So after my little experiment with Predicting Stock Prices with Python Machine Learning I came across the AWS Deep Racer League. A machine learning racing league built around the concept of a little single camera car that uses Reinforcement Learning to navigate a race track. I’ve decide to sign up and Compete in upcoming the October race and share what I learn along the way.
Let me give a little bit of background on how the Deep Racer works and the various pieces. There are two ways to train your little race car, virtually and physically. If you visit the Deep Racer site you can purchase a 1/18th scale race car that you can then build physical tracks for, train, and race on. There are also various models you can purchase with a couple of different input sensors so you can do things like teach the car to avoid obstacles or actually race the track against other little cars.
The good news is you don’t actually have to buy one of these models to race or even compete. You can do all of the training and racing virtually via the AWS console. You also get enough resources to start building your first model and training it for free!
Now let’s get into how this actually works. What AWS has done is built a system that does most of the heavy complex machine learning for you. They offer you the servers and compute power to run the simulations and even give you video feedback on how your model is navigating the track. It becomes incredibly simple to get setup and running and you can follow this guide to get started.
When you get setup you’ll be asked to build a reward function. A reward function contains the programming logic you’ll use to tell your little race car if it’s doing it’s job correctly. The model starts out pretty dumb. It basically will do nothing or drive randomly, forward, backwards, zig-zags…. until you give it some incentive to follow the track correctly.

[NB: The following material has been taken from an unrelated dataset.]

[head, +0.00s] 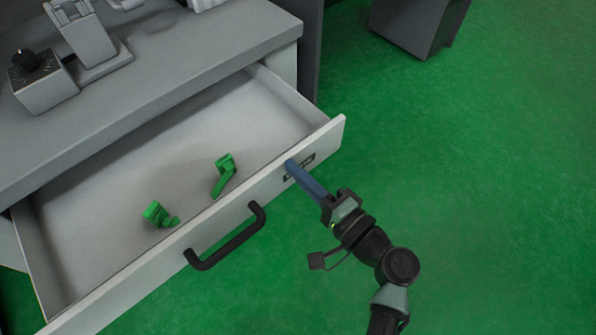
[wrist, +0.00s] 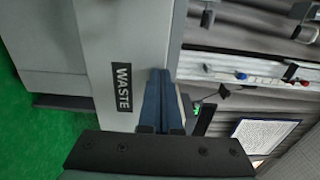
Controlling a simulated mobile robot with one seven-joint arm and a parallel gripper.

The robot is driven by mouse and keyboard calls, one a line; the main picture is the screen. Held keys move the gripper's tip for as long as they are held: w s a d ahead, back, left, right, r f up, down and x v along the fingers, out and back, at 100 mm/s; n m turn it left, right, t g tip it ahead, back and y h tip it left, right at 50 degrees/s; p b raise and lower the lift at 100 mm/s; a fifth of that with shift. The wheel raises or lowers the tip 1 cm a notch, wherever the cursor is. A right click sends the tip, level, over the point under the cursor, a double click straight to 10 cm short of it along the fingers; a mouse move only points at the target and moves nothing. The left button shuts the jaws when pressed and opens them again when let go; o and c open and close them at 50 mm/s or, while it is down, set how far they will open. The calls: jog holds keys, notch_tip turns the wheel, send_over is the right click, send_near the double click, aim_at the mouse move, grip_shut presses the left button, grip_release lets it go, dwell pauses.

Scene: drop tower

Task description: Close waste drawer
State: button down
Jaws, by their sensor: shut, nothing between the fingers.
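The waste drawer (head: 318,150) is pulled out of the grey cabinet, and its inside is open to view in the head view. A black bar handle (head: 228,238) is on its front panel. The wrist view shows the panel with a black "WASTE" label (wrist: 122,88). Two green pieces (head: 223,175) (head: 160,214) lie inside the drawer. My gripper (head: 290,167) is shut and empty. Its blue fingertips are at the front panel by the label, to the right of the handle. They look to be touching the panel or very close to it. The fingertips partly hide the label in the head view.
The grey cabinet top (head: 150,85) above the drawer carries a small box with a black knob (head: 38,68) and a grey device (head: 82,35). Another dark grey unit (head: 415,22) stands at the back right. The green floor (head: 480,170) to the right is clear.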

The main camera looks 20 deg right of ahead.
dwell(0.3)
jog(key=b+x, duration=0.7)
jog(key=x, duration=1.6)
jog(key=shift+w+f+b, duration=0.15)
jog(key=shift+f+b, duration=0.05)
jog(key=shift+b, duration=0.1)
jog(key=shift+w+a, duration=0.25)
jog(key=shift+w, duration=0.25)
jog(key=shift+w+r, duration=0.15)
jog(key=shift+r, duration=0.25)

This is where the reward function comes in. In the function you provide the metrics for how the model should operate and you reward it when it does the job correctly. For example, you might reward the model for following the center line of the race track.
On each iteration of the function you’ll be handed some arguments on the model’s current status. Then you’ll do some fancy work to say, “okay, if the car is dead center reward it with 1 point but if it’s too far to the left or the right only give it a half point and then if it’s off the track give it zero.”

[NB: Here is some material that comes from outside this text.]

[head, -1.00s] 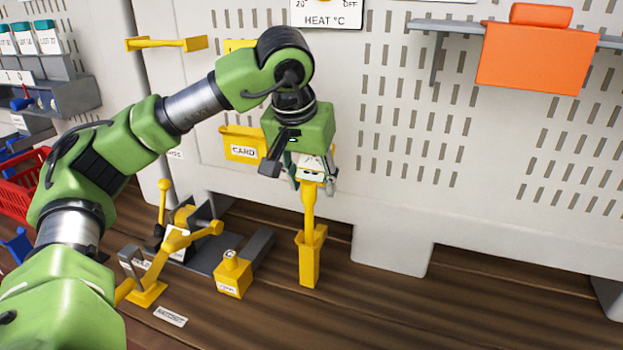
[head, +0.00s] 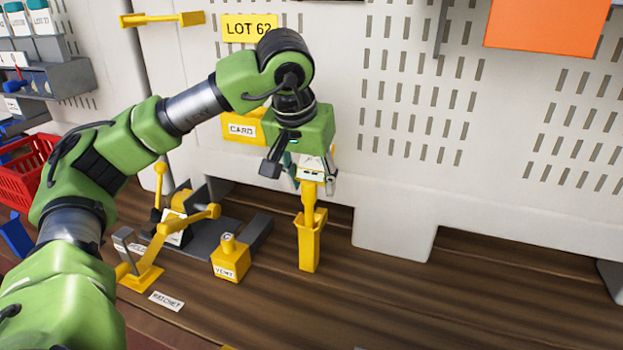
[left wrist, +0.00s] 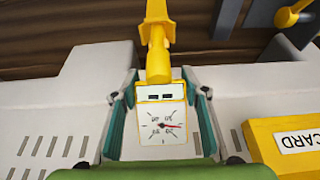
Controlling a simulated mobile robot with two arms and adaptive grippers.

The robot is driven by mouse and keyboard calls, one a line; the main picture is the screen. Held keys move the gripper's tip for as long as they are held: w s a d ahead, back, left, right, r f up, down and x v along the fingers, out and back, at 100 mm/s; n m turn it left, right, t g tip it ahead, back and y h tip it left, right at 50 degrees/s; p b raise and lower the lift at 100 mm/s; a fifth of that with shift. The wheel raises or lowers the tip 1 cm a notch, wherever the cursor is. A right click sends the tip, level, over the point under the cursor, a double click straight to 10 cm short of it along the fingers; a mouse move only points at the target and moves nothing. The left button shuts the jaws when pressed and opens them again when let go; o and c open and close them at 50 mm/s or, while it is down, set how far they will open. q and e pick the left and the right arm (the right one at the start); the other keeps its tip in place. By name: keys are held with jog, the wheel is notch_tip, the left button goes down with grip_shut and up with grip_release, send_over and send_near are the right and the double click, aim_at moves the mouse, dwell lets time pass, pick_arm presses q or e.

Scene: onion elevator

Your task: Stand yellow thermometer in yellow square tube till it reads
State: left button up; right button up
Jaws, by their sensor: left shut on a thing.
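The yellow thermometer (head: 310,190) is upright, with a white square head and a yellow stem. My left gripper (head: 312,176) is shut on its head from above. In the left wrist view the thermometer (left wrist: 162,120) shows a round dial between the two fingers, its red needle pointing right; the small figures are unclear. The yellow square tube (head: 309,245) stands on the wooden floor directly below. The stem's lower end is inside the tube's flared mouth, so its tip is hidden. My right gripper is not in view.
A yellow VENT block (head: 231,260) and a yellow lever device (head: 145,272) stand left of the tube. A yellow CARD holder (head: 243,130) is on the panel behind. A red basket (head: 35,170) is far left. Floor to the right is clear.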

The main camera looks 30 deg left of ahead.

The model will then run the track going around, trying out different strategies and using that reward function to try and earn a higher reward. On each lap it will start to learn that staying in the middle of the track offers the highest, most valuable reward.
At first this seems pretty easy… until you start to realize a couple of things. The model truly does test out all types of various options which means it may very well go in reverse and still think it’s doing a good job because you’ve only rewarded it for staying on the center line. The model won’t even take into account speed in this example because you’re not offering a reward for it.
As you start to compete you’ll find that other racers are getting even more complex like finding ways to identify how to train the model to take the inside lane of a race track or how to block an upcoming model that is attempting to pass it.
On the surface, the concepts and tools are extremely easy to pick up and get started with, however the competition and depth of this race are incredible. I’m looking forward to building some complex models over the next couple of weeks and sharing my results. If you’re interested in a side hobby check out the AWS Deep Racer League and maybe we can race against each other!